## SUPPLIED DATA:
┄┄┄┄┄┄┄┄┄┄
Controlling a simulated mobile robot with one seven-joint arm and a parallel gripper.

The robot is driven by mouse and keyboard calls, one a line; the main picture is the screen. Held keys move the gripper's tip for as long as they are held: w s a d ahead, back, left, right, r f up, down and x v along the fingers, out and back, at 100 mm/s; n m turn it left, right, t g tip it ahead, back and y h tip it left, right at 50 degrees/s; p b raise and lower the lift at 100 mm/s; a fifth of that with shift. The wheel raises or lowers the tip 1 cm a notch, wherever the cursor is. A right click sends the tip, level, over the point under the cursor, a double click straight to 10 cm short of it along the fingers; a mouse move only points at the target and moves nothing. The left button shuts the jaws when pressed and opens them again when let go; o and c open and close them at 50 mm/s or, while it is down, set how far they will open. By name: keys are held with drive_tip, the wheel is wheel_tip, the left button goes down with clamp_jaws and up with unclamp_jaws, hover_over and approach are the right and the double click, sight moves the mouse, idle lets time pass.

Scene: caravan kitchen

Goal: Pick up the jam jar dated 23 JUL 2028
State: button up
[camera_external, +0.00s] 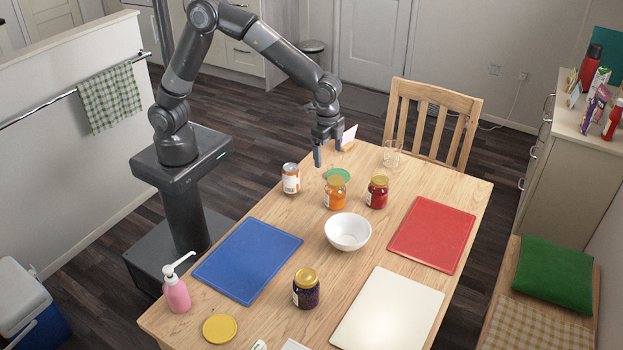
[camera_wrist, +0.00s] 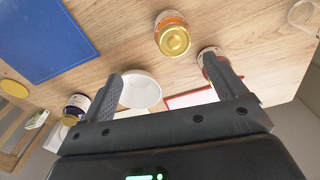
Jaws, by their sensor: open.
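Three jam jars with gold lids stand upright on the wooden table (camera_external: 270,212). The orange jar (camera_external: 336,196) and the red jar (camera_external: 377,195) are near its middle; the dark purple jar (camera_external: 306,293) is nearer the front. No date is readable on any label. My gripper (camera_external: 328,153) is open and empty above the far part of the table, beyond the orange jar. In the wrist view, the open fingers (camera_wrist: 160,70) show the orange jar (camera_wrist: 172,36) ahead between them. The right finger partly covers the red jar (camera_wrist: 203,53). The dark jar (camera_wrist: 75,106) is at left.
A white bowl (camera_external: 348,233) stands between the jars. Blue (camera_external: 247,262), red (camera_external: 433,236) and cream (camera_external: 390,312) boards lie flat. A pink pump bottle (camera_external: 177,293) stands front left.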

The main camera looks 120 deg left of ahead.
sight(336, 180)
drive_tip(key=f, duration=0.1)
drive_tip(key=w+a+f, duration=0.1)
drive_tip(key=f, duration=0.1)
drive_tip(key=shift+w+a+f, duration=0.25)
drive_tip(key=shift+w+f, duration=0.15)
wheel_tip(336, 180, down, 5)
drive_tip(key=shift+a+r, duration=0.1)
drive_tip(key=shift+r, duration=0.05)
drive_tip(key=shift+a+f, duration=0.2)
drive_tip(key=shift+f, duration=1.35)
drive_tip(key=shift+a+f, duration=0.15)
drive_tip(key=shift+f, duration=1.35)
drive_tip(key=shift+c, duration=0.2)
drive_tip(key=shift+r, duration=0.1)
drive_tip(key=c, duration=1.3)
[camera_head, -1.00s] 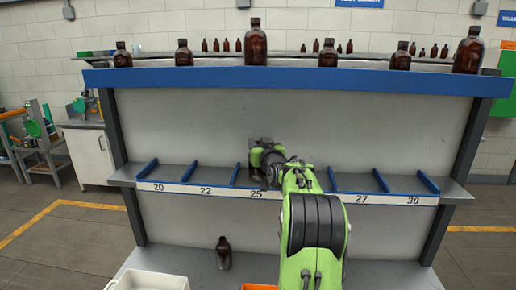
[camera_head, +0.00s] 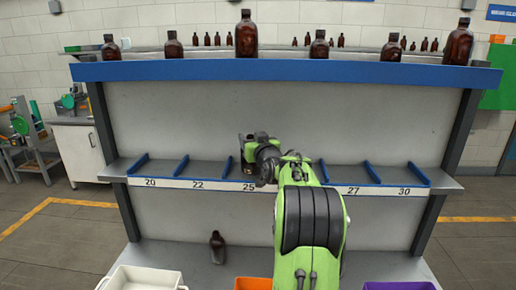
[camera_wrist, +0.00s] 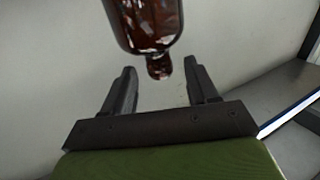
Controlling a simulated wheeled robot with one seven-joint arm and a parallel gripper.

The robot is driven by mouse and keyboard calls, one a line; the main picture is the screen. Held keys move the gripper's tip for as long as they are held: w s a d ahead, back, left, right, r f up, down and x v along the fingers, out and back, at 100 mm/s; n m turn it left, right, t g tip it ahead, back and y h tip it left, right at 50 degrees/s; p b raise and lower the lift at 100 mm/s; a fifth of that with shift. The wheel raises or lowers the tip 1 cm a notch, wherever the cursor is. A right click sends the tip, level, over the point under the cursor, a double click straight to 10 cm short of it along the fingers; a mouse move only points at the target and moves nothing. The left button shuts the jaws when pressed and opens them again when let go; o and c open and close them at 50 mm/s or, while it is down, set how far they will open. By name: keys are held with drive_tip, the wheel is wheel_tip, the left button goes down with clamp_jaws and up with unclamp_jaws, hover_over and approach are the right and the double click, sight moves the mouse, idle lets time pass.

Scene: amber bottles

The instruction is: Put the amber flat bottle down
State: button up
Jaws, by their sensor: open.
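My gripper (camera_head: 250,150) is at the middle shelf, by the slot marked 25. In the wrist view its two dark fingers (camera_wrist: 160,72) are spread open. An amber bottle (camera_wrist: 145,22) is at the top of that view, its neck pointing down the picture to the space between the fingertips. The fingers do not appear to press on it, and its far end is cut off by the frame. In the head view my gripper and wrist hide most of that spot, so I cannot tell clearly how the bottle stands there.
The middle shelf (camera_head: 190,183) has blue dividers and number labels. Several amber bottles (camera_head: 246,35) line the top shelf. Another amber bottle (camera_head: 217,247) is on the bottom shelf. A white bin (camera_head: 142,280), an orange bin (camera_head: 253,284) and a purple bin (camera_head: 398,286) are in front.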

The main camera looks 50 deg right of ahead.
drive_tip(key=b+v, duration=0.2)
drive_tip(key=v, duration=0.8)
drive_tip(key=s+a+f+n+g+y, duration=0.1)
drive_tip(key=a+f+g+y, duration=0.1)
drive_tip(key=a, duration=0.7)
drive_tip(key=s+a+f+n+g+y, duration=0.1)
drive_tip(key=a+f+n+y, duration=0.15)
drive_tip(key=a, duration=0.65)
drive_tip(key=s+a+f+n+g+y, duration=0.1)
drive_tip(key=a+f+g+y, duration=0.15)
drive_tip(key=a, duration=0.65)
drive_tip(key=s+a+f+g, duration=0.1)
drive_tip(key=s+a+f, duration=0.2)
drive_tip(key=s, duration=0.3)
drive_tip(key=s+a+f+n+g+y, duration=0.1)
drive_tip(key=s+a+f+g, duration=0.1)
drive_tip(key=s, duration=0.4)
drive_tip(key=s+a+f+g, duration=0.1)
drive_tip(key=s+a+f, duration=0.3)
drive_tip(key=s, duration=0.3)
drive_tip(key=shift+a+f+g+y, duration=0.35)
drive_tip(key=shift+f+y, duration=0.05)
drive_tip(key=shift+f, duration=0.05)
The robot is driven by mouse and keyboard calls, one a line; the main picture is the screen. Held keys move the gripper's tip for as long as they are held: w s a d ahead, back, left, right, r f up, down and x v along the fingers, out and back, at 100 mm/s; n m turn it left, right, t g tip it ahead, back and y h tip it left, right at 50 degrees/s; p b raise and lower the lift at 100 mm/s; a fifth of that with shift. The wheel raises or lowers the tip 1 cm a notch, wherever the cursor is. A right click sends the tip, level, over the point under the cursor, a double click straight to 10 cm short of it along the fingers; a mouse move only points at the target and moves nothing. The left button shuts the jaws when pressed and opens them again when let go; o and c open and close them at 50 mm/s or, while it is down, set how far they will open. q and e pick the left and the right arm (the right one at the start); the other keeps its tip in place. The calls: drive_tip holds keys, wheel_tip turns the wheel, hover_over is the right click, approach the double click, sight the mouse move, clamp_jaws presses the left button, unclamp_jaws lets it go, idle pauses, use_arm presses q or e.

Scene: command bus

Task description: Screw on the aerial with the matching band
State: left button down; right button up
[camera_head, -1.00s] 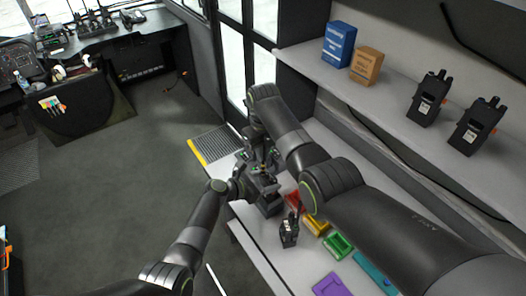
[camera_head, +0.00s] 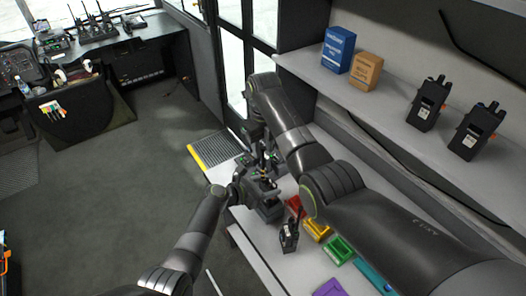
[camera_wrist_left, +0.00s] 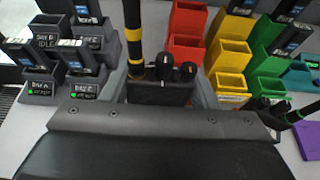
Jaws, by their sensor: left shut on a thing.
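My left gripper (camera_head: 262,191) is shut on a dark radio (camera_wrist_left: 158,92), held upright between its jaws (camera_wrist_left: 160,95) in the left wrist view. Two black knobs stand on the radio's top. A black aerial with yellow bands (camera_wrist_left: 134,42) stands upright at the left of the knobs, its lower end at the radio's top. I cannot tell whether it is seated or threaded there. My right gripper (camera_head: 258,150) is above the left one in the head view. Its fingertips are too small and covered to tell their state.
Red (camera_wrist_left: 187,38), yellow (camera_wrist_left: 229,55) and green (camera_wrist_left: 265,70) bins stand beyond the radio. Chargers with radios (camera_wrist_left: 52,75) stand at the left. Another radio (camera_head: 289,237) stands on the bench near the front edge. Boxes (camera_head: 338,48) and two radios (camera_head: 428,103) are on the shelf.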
┄┄┄┄┄┄┄┄┄┄
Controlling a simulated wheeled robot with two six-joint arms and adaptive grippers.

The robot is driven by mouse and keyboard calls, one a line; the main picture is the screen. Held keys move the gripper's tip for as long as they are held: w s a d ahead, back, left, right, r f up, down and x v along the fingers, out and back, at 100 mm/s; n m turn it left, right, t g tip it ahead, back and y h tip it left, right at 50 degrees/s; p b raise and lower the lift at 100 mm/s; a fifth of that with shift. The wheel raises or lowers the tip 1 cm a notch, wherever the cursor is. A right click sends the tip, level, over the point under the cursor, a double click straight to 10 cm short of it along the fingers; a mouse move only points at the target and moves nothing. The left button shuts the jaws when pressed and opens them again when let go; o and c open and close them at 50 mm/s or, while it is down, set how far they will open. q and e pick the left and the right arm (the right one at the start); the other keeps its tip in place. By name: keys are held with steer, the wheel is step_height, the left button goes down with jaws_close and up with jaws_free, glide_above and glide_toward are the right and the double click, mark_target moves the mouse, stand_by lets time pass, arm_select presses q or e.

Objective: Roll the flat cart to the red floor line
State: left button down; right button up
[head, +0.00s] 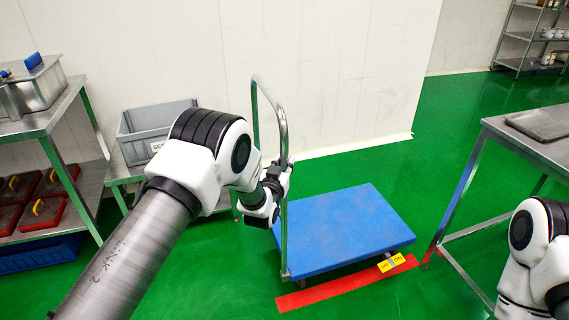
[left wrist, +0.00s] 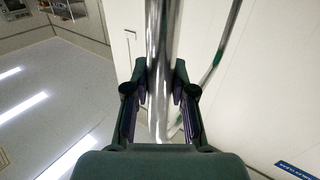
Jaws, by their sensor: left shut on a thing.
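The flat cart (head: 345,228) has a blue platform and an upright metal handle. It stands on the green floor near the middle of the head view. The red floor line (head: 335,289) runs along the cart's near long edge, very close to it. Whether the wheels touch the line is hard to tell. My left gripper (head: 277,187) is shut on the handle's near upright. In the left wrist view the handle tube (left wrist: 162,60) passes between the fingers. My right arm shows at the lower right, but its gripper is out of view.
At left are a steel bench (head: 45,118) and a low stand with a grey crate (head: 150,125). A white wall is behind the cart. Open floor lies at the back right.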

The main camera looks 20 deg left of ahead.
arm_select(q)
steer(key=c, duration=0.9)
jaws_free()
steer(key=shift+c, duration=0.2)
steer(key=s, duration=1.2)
┄┄┄┄┄┄┄┄┄┄
## AIM:
How many lines of the records contain the string "Scene"? Respond with the number alone.

## FULL ANSWER:
3